I’m on year twenty of being a mom. TWENTY! I’ve said it before and I’ll say it again: I don’t know how I got here. One crusty sock and painful lego under my foot at a time, I suppose. What a ride. What a joy. What a lot of life lessons.
My kids always cooperated when taking pictures.
The regrets over all the mistakes I made and things I wished I could go back and do differently started washing over me during my oldest son’s senior year of high school. It was a painful time, thinking of sending him off after graduation, knowing I could have and should have done a better job. The Enemy was attacking and filling me with lies, making me forget all the good in our lives, keeping me from seeing the amazing person my son had become in spite of, and even because of me.
God’s grace has offered much healing from those days of swimming in regret as He overpowered the enemy lies and showed me His beautiful Truth. I am so thankful to be freed of that bondage!
Sure, I could have done many things differently through these twenty years. But that doesn’t mean I’m a parenting failure. It means I’m a human being. It means I need Jesus. It means my kids need Him too, since what I have to offer falls short of what our Savior offers.
Well with that, I want to reflect back on something I am so thankful we did, something God orchestrated in our family and helped us to do well – even though we had no idea at the time that it was such a thing of beauty.
From the time our kids were little, we made opportunities for our kids to think of and serve others.
It was something we saw happening within another family we respected. They always had their kids with them as they served the community in all different ways. We saw this and we thought, “We want that for our kids.”
I am so thankful for this family’s example of serving with their kids. It would have been easier to leave the kids behind so we could “serve more efficiently.” But what would our kids have learned? That serving was for grown-ups? That helping others wasn’t their problem? That they could learn to do that serving thing later on in life? That they could stay in their own little world and think only of themselves?
When our second son was three (he’s now heading into his senior year; I can’t even) – I started a fun “school” time with him where I taught him an alphabet letter each week. As he was learning the sound and doing activities to help him retain what he was learning, we started thinking of people we knew whose name started with that letter. Then we’d choose a fun way to show love to that person. For instance:
On Mm Week, we chose an elderly couple from church, Mabrey and Madge Miller (how handy that their first names started with M too!). We made and delivered them Mini Muffins, explaining to them what the boys were learning. Dearest Madge loved what we were doing and cleverly sent the boys a thank you note which read, “Mmmm! Many thanks for the marvelous, magnificent mini muffins you made!”

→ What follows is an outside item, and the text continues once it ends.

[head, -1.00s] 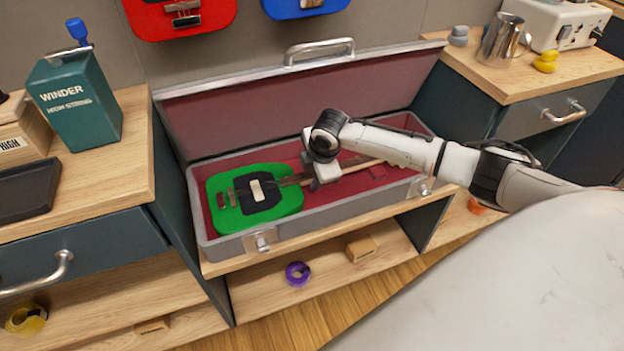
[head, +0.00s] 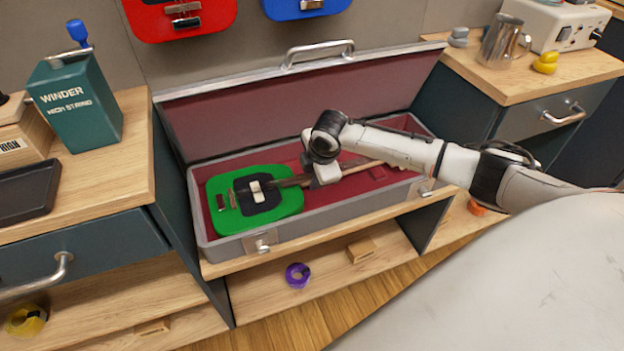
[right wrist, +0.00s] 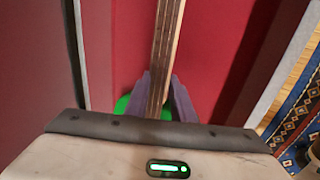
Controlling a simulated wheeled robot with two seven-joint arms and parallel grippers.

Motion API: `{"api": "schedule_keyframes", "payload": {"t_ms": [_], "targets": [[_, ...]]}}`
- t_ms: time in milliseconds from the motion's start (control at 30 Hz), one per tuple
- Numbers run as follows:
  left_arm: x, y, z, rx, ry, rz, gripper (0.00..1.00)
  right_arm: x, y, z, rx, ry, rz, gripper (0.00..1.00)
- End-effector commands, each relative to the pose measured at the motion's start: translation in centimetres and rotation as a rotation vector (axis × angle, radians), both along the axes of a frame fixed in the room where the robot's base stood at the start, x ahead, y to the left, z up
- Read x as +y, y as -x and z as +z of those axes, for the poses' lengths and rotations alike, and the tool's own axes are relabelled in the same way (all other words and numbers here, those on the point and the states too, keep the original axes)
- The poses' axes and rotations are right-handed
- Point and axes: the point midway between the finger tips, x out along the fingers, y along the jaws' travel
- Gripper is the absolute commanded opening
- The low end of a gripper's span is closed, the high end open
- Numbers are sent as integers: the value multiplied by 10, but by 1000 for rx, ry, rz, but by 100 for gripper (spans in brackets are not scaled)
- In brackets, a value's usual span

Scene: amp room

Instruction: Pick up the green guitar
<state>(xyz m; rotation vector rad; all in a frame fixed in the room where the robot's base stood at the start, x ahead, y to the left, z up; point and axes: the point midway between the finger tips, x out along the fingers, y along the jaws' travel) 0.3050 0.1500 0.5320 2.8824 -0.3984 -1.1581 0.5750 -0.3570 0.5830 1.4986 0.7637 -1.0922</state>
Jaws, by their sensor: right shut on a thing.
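The green guitar (head: 285,204) has a green body with a black plate and a wooden neck. It lies in the open grey case (head: 222,245) with a dark red lining, its body at the left end and its neck running right. My right gripper (head: 312,178) reaches down into the case and is shut on the guitar's neck near the body. In the right wrist view the neck (right wrist: 165,50) runs between the two fingers (right wrist: 160,98), with a bit of green body behind them. The far end of the neck is partly hidden by my arm. My left gripper is not in view.
The case's lid (head: 300,105) stands open at the back. A teal winder box (head: 80,105) stands on the left counter. A metal jug (head: 500,40) and a yellow duck (head: 546,62) stand on the right counter. Red (head: 215,15) and blue (head: 300,8) guitars hang above.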

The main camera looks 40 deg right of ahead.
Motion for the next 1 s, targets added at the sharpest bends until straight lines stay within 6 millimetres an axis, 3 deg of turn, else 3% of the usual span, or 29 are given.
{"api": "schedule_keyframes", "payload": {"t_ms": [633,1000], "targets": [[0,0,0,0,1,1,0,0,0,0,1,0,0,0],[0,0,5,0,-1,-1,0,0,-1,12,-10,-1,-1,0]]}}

Do you know what a treasure this is? Others responded with equal joy and fun with our family as we delivered “a jar of jelly beans to John on Jj week, a tiny toy for Tina on Tt week, a flower to Felice on Ff week…and so on.
We worked our way through the alphabet this way with all of our boys when they came “of age” but what’s better is that all of our boys got to participate in the serving activities every single time.
Here’s our youngest, back when he was four,
delivering an Apple Pie to the Amick family on Aa week!
I look back on those precious times with our family with so much happiness, I can’t put it into words. Our boys learned to think of others and consider what might bring them joy – then they had the experience of delivering a treasure to a surprised recipient. They learned to talk to the elderly, consider the shut-in, and approach kids bigger than them.
It was a parenting move I didn’t even know would turn out to be such a blessing. But Ww is for win and this is a parenting move I thank God He inspired.
A few years after the idea originated in our home, my husband urged me to compile it all and create an actual curriculum to share. It was a huge amount of effort, but I got to re-live all the memories, which made it such a joy to complete. It’s filled with hundreds of ideas of activities to help your child learn letter sounds while learning to serve!
Many, many families have used this with their kids since it first came out, and this week, I’m highlighting it again for this reason:
Teach your kids to serve. Help them see people. Train them to notice other people’s needs.
I will never regret the time our family has spent caring for and serving others together. My kids have not always done this cheerfully; parts of this training have been hard; sometimes it would have been easier to do the task myself. But now I watch my kids spoon-feeding our adult handicapped friend, I see them hugging our disabled lady friend without reservation, I hear them talking sweetly to little ones – and I know this without a doubt:
Teaching my kids to serve at a young age is a parenting move I would cheerfully do all over again.
What’s something you’ve done as a parent that you feel great about?